Abstract
The Roombots (RB) platform developed at the Biorobotics Laboratory is a modular robot platform that is designed to study both robotic reconfiguration and reconfigurable locomotion. Each RB module is composed of two connected “sphere-like” structures. It has 3 rotational Degrees of Freedom (DOF): One is located in between the sphere-like structures and two are located along each sphere-like structure’s diameter. Active Connection Mechanisms (ACMs) can be installed on each face, letting the module connect to structured grid tiles and to other modules. The structured grid is designed such that one sphere-like structure of a module fits exactly on a grid tile. A single module can move anywhere on this grid by moving one tile at a time, latching onto the next tile before releasing the previous one using ACMs. However, free locomotion and structured motion using connected structures with more than one module are also possible. One of the major goals of the platform that incorporates all of these concepts is to autonomously create furniture, where modules move both inside and outside the structured grid environment.
Up to now, RB modules were mainly controlled by sending hardcoded motion command sequences, using a classical Graphical User Interface (GUI), or through an augmented display on a mobile tablet PC. The first is restricted to developers only. The second requires the user to focus on a computer, most often using a monitor and mouse/keyboard pair, to command the RB modules that are spatially located elsewhere. The last method requires the user to carry an additional device. To construct a User Interface (UI) that controls robots coexisting with humans, a more natural interface paradigm must be considered. An instance of such an interface would be where the user controls the robots using physical gestures and receives sensory feedback in the very same space that the robots are located without carrying additional devices.

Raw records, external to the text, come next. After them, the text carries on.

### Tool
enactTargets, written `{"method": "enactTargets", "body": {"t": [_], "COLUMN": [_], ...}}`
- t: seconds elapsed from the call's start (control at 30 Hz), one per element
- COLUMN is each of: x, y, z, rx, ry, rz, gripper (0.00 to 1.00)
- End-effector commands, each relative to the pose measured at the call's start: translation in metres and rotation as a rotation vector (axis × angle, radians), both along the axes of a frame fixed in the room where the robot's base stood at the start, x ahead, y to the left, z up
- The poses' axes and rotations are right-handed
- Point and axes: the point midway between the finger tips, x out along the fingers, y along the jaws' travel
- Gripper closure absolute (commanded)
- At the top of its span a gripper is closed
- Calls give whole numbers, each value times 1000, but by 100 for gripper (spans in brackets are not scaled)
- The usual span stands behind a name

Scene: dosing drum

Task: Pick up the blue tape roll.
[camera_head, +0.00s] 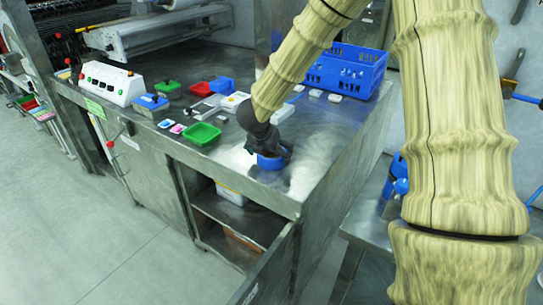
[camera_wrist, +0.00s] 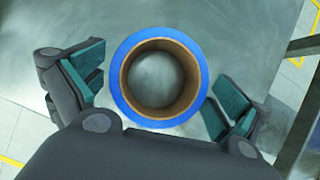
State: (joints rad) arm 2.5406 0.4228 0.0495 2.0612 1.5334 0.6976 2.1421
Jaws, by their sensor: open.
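The blue tape roll (camera_wrist: 199,77) lies flat on the steel table in the wrist view, with a brown inner core and the table showing through its hole. My gripper (camera_wrist: 157,95) is open, with one teal-padded finger to the left of the roll and one to the right. Small gaps show between the pads and the roll. In the head view my gripper (camera_head: 270,150) is low over the table near its front corner. The blue roll (camera_head: 269,163) shows just under it, partly hidden by the gripper.
The steel table top (camera_head: 225,160) is bare around the roll. A blue crate (camera_head: 345,72) stands at the back right. A green tray (camera_head: 202,134), a red bin (camera_head: 201,88) and a white control box (camera_head: 110,83) stand to the left. The table's front edge is close to the roll.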

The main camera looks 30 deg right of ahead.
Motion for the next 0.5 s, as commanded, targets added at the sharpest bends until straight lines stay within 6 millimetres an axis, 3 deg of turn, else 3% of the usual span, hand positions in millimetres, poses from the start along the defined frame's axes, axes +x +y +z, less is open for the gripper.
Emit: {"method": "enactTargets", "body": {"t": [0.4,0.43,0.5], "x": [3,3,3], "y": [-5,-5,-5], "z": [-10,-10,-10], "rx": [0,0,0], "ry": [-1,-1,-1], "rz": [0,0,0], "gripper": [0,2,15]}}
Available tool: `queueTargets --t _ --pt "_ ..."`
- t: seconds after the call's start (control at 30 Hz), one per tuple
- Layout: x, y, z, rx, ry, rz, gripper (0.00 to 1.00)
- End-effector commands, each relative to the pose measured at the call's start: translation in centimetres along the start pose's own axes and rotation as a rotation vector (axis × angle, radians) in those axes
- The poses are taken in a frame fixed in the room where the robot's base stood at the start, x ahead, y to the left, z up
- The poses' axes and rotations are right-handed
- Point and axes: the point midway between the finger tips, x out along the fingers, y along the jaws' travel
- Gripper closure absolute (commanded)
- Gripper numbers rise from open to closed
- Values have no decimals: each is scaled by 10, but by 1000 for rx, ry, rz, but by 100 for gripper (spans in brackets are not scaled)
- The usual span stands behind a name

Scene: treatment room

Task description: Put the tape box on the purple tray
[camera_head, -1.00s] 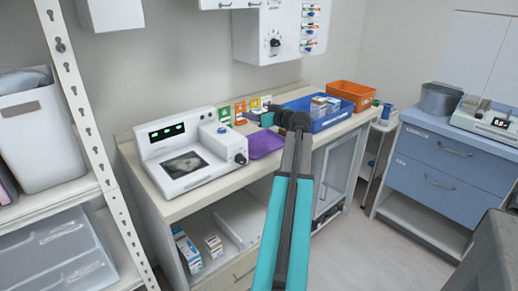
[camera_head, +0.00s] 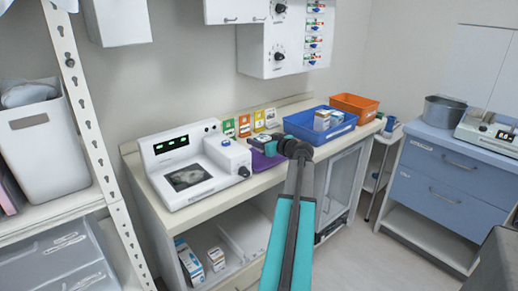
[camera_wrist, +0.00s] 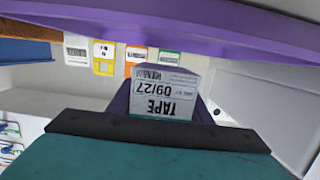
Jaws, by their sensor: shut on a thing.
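The tape box (camera_wrist: 163,98) is white with a printed label reading TAPE 09/27, upside down in the wrist view. My gripper (camera_wrist: 160,110) is shut on it. In the head view my gripper (camera_head: 262,146) is over the purple tray (camera_head: 260,162) on the counter, and the box itself cannot be made out there. The tray also shows as a purple band across the top of the wrist view (camera_wrist: 190,32). The wrist view is inverted, so the box appears above the tray with a gap. My wrist and arm hide part of the tray in the head view.
A white device with a screen (camera_head: 190,165) stands left of the tray. A blue bin (camera_head: 318,126) holding small boxes is to the right, with an orange bin (camera_head: 354,106) beyond. Colored cards (camera_head: 245,124) stand behind the tray.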

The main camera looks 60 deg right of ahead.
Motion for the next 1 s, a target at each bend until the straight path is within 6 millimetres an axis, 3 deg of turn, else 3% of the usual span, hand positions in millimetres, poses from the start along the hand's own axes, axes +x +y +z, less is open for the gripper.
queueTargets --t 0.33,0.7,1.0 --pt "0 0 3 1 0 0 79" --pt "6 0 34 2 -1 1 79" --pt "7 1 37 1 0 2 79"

Motivated by the existing natural control interface studies and the lack of their application to modular reconfigurable robots, we implemented and studied such an interface for RB. For simplicity, we limited our study to the structured grid. The user is able to select individual RB modules and move them to target locations by pointing at the modules and at the targets. The pointing gestures and the grid state are recognized by a dual depth sensor setup. The user’s pointing gestures cause the emission of visual feedback on LED setups on both the grid tiles and the RB modules, indicating where the user is pointing and which object is selected. In addition to this, the system state is also exhibited on the same feedback setup, further enhancing the user interface experience.